The comparison of corrosion depth was based on peak depth in each girth weld number. The peak depth is defined as the maximum depth of the corrosion divided by the wall thickness at the location of the corrosion. Therefore, the larger peak depth means the severer corrosion condition. The plot of peak depth along the pipeline is shown in Fig. 2. Interestingly, the average corrosion depth was observed to decrease from 2005 to 2016. This is reasonable because there were a lot of small corrosion defects generated in 2012 and 2016, which reduced the average depth. Ideally, the corrosion depth would increase over years if no repair is placed. However, this trend was not observed at each inspection location. The variations can be caused by the changes in instrument performance of ILI tools and the maintenance or repair activities between different inspections. However, the information of these changes were not available in this study. Therefore, establishing the corrosion depth growth model based on raw ILI data was not suitable.

Fig. 2
figure 2

Corrosion depth along the pipeline from 2005 to 2016 (a) scatter plot, (b) boxplot

For the localized segment, corrosion depth presented certain increasing trend. As shown in Fig. 1, the corrosion depths were the most severe around the distance of 4500–5000 feet. Therefore, 2D contours of the peak corrosion depth were plotted in these segments, as shown in Fig. 3. In Fig. 3, x-axis was the absolute distance to the original location; y-axis was the orientation degree in the circumferential direction. For example, 0° and 360° represented the top of pipeline, while 180° denoted the bottom of pipeline. It shows that the area of maximum peak depth increased a lot in 2016, compared to 2005. In addition, it was found that maximum peak corrosion depths were located at around 4600 and 4800 feet with circumferential degrees of 150°-200°.

Fig. 3
figure 3

2D contour plot of peak depth in (a) 2005, (b) 2012, (c) 2016

To have better understanding of the corrosion distribution, the density plots of axial and circumferential locations of corrosion defects were shown in Fig. 4. It was found that external corrosions were more likely to occur at 10 and 30 feet relative to the pipeline joint. The circumferential degree was mainly around 180°, indicating external corrosion tended to happen at the bottom of steel pipe.

Fig. 4
figure 4

Density plots of (a) longitudinal locations of corrosion defects; (b) circumferential locations of corrosion defects

Interaction of adjacent defects on corrosion severity level

Classification of corrosion severity level

In this section, ILI data in 2016 was used to investigate the relationship between corrosion severity level and defect location parameters. Estimated repair factor (ERF) is the ratio of maximum allowable operating pressure (MAOP) of pipeline to the safe working pressure. Both peak depth and ERF are the significant indicators about corrosion severity level. Higher peak depth and ERF indicate defects that are more dangerous. Therefore, all defects were divided into several clusters through hierarchical clustering method based on defect depth and ERF, as shown in Fig. 5.

Fig. 5
figure 5

Hierarchical clustering of corrosion defects based on peak depth and ERF

To better characterize the corrosion severity level, these clusters needed to be combined to fewer categories. Clustering methods can capture characteristics of data distribution based on distance criteria. However, to obtain reasonable severity levels, empirical methods should also be considered. Therefore, cluster 1, cluster 3 and cluster 4 were combined to represent the highest defect level, because these clusters had the highest value in peak depth or ERF. Similarly, cluster 5 were used to represent medium severity level. Cluster 2 were the low severity level. It should be noted that the low, medium, and high severity levels here are relative in this ILI dataset.

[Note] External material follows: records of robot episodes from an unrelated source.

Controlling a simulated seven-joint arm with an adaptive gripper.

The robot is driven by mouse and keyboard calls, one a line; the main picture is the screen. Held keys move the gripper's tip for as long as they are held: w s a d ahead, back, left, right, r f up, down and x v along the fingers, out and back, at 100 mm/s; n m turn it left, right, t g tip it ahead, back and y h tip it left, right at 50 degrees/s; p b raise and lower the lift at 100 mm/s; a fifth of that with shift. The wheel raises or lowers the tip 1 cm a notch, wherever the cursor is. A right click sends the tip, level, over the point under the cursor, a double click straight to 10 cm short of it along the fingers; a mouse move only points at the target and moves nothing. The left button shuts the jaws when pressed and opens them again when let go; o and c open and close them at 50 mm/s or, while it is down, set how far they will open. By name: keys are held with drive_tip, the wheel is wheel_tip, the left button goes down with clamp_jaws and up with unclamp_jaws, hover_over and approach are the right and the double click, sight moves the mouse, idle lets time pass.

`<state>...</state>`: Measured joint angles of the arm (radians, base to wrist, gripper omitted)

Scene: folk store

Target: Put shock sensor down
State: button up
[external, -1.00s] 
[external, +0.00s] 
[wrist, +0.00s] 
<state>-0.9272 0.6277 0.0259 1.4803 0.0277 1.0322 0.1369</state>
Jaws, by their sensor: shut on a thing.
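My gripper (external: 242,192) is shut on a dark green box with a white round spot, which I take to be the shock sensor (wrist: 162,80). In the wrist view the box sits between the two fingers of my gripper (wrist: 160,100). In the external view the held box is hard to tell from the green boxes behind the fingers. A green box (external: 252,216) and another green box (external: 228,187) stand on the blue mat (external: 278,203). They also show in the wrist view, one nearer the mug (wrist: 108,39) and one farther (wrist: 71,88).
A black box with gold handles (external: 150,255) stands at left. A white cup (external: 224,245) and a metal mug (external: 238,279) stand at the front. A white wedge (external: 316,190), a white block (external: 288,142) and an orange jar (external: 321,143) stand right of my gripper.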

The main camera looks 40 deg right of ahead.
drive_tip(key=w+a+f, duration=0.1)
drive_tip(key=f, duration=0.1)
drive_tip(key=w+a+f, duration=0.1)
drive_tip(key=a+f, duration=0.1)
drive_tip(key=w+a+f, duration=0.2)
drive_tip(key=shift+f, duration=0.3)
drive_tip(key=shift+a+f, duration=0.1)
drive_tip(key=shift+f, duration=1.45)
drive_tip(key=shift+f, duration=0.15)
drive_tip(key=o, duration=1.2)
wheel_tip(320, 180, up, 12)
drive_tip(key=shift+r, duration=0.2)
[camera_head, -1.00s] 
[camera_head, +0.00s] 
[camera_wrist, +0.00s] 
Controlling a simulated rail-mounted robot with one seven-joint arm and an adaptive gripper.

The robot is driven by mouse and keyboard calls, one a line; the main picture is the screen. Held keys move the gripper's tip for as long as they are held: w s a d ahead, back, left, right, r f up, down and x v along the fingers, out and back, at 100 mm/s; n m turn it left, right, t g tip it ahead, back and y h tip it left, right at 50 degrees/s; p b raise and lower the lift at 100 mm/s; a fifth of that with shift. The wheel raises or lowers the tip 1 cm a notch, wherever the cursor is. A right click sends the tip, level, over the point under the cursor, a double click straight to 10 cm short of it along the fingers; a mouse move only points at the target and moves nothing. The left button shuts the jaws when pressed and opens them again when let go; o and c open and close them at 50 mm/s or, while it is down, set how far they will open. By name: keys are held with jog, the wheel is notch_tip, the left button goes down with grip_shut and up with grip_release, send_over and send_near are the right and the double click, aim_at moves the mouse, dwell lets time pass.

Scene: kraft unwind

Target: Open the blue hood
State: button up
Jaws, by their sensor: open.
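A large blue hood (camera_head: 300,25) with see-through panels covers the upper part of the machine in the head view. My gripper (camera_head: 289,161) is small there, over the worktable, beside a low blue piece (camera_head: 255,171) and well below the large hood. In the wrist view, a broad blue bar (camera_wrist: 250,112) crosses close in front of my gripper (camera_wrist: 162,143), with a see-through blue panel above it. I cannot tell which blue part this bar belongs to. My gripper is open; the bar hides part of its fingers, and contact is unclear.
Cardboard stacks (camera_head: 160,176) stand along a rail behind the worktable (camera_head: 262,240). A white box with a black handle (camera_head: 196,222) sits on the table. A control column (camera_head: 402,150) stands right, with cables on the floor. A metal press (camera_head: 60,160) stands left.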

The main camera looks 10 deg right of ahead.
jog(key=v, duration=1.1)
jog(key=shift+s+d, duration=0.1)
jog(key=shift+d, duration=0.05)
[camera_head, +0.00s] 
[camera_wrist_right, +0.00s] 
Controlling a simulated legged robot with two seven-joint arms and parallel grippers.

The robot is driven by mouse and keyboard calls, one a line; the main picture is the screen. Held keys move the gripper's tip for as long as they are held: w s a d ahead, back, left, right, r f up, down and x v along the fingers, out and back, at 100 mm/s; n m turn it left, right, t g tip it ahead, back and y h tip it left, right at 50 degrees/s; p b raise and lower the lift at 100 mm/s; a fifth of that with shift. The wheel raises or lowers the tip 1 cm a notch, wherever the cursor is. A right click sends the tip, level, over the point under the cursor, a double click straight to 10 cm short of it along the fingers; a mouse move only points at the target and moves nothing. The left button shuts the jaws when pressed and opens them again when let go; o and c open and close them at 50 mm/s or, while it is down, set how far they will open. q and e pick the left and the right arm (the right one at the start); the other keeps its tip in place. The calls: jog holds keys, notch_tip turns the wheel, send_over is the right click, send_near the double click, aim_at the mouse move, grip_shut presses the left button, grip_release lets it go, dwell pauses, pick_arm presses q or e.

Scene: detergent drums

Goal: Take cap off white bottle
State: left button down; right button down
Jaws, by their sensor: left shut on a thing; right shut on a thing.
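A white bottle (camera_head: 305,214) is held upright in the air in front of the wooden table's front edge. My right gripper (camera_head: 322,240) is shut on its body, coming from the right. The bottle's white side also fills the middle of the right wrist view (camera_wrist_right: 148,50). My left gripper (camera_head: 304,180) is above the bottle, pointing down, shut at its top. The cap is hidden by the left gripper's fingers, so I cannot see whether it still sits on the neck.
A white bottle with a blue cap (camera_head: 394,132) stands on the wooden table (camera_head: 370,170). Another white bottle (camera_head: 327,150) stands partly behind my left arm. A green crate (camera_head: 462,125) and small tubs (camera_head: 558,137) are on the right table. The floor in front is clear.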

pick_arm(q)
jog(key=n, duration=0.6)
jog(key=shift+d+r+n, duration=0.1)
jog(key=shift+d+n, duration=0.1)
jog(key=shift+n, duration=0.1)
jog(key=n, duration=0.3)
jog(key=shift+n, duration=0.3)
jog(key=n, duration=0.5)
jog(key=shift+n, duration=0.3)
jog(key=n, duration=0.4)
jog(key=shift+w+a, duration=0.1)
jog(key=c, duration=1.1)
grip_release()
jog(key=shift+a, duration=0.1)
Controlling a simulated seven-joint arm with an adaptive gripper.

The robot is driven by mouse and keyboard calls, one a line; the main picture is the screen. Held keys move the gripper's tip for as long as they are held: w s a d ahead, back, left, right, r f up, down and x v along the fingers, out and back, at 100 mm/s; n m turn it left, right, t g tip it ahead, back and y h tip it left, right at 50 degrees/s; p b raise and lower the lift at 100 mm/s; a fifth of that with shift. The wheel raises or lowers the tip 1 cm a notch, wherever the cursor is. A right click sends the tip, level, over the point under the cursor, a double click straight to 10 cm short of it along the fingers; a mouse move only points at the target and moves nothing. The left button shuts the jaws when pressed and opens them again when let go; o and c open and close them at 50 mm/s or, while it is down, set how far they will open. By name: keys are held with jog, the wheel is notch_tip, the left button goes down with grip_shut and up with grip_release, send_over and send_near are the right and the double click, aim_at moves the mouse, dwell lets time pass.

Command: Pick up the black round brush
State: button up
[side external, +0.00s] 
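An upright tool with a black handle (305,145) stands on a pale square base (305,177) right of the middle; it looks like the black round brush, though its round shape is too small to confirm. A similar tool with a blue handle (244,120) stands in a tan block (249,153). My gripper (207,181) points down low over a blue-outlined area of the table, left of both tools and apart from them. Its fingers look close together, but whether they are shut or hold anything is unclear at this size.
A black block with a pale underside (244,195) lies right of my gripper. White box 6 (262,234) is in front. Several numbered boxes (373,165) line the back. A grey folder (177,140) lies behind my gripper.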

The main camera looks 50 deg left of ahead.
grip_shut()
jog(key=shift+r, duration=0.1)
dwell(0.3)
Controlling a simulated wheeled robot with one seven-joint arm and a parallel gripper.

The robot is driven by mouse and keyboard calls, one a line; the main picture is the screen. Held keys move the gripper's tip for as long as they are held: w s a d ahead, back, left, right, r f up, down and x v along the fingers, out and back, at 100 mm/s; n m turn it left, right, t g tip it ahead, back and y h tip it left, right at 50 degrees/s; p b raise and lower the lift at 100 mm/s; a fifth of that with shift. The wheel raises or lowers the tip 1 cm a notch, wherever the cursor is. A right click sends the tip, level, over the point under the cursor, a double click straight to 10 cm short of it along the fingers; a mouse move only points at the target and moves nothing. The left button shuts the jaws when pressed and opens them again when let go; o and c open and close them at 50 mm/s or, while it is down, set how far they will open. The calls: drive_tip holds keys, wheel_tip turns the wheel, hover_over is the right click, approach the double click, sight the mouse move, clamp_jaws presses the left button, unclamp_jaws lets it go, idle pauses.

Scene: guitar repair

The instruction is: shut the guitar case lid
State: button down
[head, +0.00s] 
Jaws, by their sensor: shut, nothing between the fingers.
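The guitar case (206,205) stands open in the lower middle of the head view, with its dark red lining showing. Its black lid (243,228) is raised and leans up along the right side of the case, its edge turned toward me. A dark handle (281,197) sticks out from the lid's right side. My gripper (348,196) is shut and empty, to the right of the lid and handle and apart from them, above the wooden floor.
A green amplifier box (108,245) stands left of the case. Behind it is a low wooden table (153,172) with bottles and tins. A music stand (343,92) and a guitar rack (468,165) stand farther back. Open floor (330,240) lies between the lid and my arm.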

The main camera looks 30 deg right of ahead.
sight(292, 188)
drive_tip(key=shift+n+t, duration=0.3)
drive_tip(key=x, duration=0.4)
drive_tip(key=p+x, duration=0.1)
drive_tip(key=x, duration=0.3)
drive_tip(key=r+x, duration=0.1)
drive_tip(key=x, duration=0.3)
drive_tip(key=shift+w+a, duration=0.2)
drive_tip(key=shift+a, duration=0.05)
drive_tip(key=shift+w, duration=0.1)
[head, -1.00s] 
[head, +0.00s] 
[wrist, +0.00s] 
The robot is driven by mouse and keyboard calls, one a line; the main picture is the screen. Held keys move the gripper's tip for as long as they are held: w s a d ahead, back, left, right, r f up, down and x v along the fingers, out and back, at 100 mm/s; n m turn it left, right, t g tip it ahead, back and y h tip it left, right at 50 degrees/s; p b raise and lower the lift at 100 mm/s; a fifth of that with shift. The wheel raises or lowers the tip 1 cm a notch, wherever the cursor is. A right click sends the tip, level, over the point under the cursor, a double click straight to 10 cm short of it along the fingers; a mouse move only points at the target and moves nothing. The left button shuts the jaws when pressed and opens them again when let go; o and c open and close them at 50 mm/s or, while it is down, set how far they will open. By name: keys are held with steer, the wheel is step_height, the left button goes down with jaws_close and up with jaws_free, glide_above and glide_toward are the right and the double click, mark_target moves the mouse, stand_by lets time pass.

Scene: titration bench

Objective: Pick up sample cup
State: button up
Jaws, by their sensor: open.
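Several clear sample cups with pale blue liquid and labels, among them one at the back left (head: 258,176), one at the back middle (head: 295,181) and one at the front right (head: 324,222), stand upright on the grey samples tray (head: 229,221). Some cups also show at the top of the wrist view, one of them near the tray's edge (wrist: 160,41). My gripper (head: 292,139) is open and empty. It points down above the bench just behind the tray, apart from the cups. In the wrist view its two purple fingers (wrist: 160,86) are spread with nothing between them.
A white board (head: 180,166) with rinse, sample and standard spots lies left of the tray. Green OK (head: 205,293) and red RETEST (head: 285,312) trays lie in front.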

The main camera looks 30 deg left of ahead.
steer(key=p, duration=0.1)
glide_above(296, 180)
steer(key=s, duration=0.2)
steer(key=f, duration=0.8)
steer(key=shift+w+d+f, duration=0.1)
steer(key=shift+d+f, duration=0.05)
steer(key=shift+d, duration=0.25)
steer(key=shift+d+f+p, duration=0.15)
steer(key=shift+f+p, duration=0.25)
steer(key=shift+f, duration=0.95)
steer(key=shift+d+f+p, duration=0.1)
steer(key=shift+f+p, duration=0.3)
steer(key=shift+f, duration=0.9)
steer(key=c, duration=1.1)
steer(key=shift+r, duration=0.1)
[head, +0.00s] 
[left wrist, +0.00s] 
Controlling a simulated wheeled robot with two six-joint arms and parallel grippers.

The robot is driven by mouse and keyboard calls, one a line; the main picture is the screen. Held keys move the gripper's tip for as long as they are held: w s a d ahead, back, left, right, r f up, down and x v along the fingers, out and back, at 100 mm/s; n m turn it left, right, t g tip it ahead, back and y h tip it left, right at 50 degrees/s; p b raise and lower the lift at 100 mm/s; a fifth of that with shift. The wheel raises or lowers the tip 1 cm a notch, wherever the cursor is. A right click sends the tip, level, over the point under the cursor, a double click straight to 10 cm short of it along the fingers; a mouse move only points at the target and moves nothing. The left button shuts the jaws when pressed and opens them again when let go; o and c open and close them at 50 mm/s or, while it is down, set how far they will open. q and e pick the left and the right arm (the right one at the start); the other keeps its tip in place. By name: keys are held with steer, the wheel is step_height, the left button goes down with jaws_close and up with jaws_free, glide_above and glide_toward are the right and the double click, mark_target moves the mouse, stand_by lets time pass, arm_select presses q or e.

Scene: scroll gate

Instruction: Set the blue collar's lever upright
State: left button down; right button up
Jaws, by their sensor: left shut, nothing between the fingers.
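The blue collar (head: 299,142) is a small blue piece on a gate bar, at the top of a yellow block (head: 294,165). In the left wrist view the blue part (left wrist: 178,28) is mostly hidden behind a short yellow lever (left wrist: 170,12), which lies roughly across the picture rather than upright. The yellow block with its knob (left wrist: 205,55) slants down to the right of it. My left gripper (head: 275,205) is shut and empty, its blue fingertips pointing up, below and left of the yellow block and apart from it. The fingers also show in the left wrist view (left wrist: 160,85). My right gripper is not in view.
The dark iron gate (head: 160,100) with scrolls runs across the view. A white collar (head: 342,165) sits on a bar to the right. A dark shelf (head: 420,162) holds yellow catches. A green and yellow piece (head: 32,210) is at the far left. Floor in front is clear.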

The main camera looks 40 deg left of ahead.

Table 3 shows the classification results of severity level. From the table, it is obvious that the average defect depth, ERF, length and width were the most in high severity level. This is reasonable, as higher values mean higher risk of failure. Therefore, defects at high severity level should be prioritized in the maintenance scheduling. Furthermore, the geographical distribution of three severity levels can be seen in Fig. 6. Defects with high severity level were mainly found in low latitudes, indicating the soil environment in low latitudes may have high corrosion potential.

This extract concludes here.